[PROBLEM TO WORK ON] Skip every picture and transcribe the remaining material exactly.

[DATA PROVIDED]

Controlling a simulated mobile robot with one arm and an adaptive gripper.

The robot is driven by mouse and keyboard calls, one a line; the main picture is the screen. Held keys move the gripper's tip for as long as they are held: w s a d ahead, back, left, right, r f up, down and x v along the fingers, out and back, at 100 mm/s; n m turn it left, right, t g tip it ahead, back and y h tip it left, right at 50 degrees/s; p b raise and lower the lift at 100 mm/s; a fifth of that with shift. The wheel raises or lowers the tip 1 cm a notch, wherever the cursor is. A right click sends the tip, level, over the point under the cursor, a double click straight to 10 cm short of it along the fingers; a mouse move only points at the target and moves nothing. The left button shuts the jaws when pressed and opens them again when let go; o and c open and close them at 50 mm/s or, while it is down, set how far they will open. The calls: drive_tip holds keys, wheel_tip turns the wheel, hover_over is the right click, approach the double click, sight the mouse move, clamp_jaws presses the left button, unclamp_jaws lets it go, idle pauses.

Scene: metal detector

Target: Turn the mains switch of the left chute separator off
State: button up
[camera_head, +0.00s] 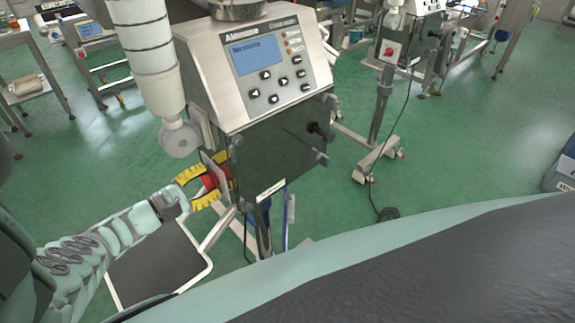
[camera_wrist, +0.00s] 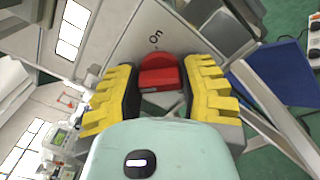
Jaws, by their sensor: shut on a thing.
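The left chute separator (camera_head: 255,60) is the near metal cabinet with a blue screen and buttons in the head view. Its red mains switch (camera_head: 210,180) is on the cabinet's left side, partly covered by my fingers. In the wrist view the red switch knob (camera_wrist: 160,72) sits on a grey plate, with the word "On" printed beyond it. My gripper (camera_head: 205,188), with yellow ribbed fingers, reaches in from the left. In the wrist view my gripper (camera_wrist: 160,80) is shut on the knob, one finger at each side.
A second separator (camera_head: 425,8) with its own red switch (camera_head: 390,49) stands behind to the right. A white hose (camera_head: 147,50) hangs left of the near cabinet, above my gripper. A grey-topped tray (camera_head: 160,265) lies below my arm. Green floor (camera_head: 460,150) is open at right.

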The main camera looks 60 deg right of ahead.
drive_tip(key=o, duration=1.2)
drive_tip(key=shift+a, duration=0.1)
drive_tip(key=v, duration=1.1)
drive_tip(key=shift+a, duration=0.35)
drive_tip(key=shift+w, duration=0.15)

[PROBLEM SOLUTION]
Controlling a simulated mobile robot with one arm and an adaptive gripper.

The robot is driven by mouse and keyboard calls, one a line; the main picture is the screen. Held keys move the gripper's tip for as long as they are held: w s a d ahead, back, left, right, r f up, down and x v along the fingers, out and back, at 100 mm/s; n m turn it left, right, t g tip it ahead, back and y h tip it left, right at 50 degrees/s; p b raise and lower the lift at 100 mm/s; a fifth of that with shift. The wheel raises or lowers the tip 1 cm a notch, wherever the cursor is. A right click sends the tip, level, over the point under the cursor, a double click straight to 10 cm short of it along the fingers; a mouse move only points at the target and moves nothing. The left button shuts the jaws when pressed and opens them again when let go; o and c open and close them at 50 mm/s or, while it is down, set how far they will open. The calls: drive_tip holds keys, wheel_tip turns the wheel, hover_over is the right click, approach the double click, sight the mouse move, clamp_jaws presses the left button, unclamp_jaws lets it go, idle pauses.

Scene: metal detector

Target: Turn the mains switch of the left chute separator off
State: button up
[camera_head, +0.00s] 
[camera_wrist, +0.00s] 
Jaws, by their sensor: shut on a thing.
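The left chute separator (camera_head: 255,60) is the near metal cabinet with a blue screen and buttons in the head view. Its red mains switch (camera_head: 210,180) is on the cabinet's left side, partly covered by my fingers. In the wrist view the red switch knob (camera_wrist: 160,72) sits on a grey plate, with the word "On" printed beyond it. My gripper (camera_head: 205,188), with yellow ribbed fingers, reaches in from the left. In the wrist view my gripper (camera_wrist: 160,80) is shut on the knob, one finger at each side.
A second separator (camera_head: 425,8) with its own red switch (camera_head: 390,49) stands behind to the right. A white hose (camera_head: 147,50) hangs left of the near cabinet, above my gripper. A grey-topped tray (camera_head: 160,265) lies below my arm. Green floor (camera_head: 460,150) is open at right.

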The main camera looks 60 deg right of ahead.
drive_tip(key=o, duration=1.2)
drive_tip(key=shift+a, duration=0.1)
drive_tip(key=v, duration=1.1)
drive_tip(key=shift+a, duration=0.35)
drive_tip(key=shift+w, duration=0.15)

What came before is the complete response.